What to produce: Transcribe the material word for word, but without the images.

Collected material:

===============

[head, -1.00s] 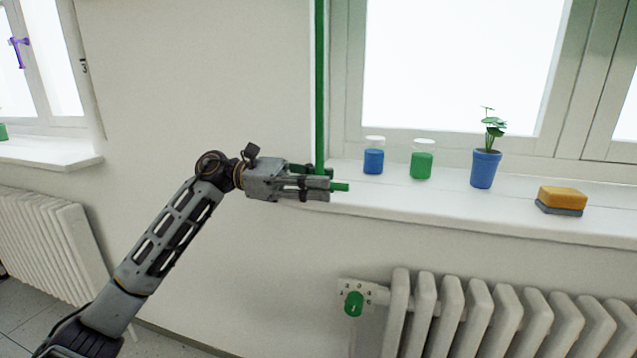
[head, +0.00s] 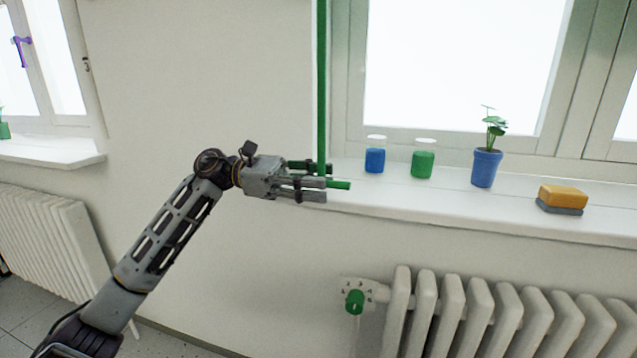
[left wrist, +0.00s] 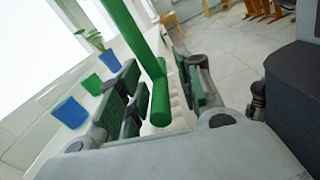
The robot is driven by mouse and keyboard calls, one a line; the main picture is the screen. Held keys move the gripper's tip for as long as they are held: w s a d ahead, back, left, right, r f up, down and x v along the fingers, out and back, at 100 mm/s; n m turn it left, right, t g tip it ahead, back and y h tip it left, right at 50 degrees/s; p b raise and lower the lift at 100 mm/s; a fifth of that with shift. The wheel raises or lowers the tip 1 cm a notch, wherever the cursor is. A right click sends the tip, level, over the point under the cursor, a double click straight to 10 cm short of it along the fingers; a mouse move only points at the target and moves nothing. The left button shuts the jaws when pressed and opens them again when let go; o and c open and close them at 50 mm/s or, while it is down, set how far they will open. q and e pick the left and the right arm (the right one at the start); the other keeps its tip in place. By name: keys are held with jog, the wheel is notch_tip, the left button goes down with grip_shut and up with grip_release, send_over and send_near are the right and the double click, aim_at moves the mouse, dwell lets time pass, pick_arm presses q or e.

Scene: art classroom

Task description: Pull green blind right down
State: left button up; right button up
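The green blind's pull is a straight vertical green rod (head: 321,80) in front of the wall, left of the window. It has a short green crosswise handle (head: 340,186) at its lower end. My left gripper (head: 318,181) is at this lower end, level with the sill. In the left wrist view the green handle (left wrist: 160,102) and rod (left wrist: 133,35) stand between the two fingers of my left gripper (left wrist: 160,88). The fingers are spread, with gaps beside the handle. The blind's cloth is not in view. My right gripper is not in view.
The white sill (head: 400,198) holds a blue jar (head: 374,160), a green jar (head: 423,164), a potted plant (head: 486,168) and a yellow sponge (head: 563,196). A radiator (head: 480,315) with a green knob (head: 355,301) is below. The wall left of the rod is bare.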

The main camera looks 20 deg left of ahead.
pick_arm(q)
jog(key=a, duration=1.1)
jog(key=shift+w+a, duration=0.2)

===============

Reply to the task:
[head, -1.00s] 
[head, +0.00s] 
[left wrist, +0.00s] 
The robot is driven by mouse and keyboard calls, one a line; the main picture is the screen. Held keys move the gripper's tip for as long as they are held: w s a d ahead, back, left, right, r f up, down and x v along the fingers, out and back, at 100 mm/s; n m turn it left, right, t g tip it ahead, back and y h tip it left, right at 50 degrees/s; p b raise and lower the lift at 100 mm/s; a fifth of that with shift. The wheel raises or lowers the tip 1 cm a notch, wherever the cursor is. A right click sends the tip, level, over the point under the cursor, a double click straight to 10 cm short of it along the fingers; a mouse move only points at the target and moves nothing. The left button shuts the jaws when pressed and opens them again when let go; o and c open and close them at 50 mm/s or, while it is down, set how far they will open. q and e pick the left and the right arm (the right one at the start); the other keeps its tip in place. By name: keys are held with jog, the wheel is notch_tip, the left button goes down with grip_shut and up with grip_release, send_over and send_near are the right and the double click, aim_at moves the mouse, dwell lets time pass, pick_arm presses q or e.

Scene: art classroom

Task description: Pull green blind right down
State: left button up; right button up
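The green blind's pull is a straight vertical green rod (head: 321,80) in front of the wall, left of the window. It has a short green crosswise handle (head: 340,186) at its lower end. My left gripper (head: 318,181) is at this lower end, level with the sill. In the left wrist view the green handle (left wrist: 160,102) and rod (left wrist: 133,35) stand between the two fingers of my left gripper (left wrist: 160,88). The fingers are spread, with gaps beside the handle. The blind's cloth is not in view. My right gripper is not in view.
The white sill (head: 400,198) holds a blue jar (head: 374,160), a green jar (head: 423,164), a potted plant (head: 486,168) and a yellow sponge (head: 563,196). A radiator (head: 480,315) with a green knob (head: 355,301) is below. The wall left of the rod is bare.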

The main camera looks 20 deg left of ahead.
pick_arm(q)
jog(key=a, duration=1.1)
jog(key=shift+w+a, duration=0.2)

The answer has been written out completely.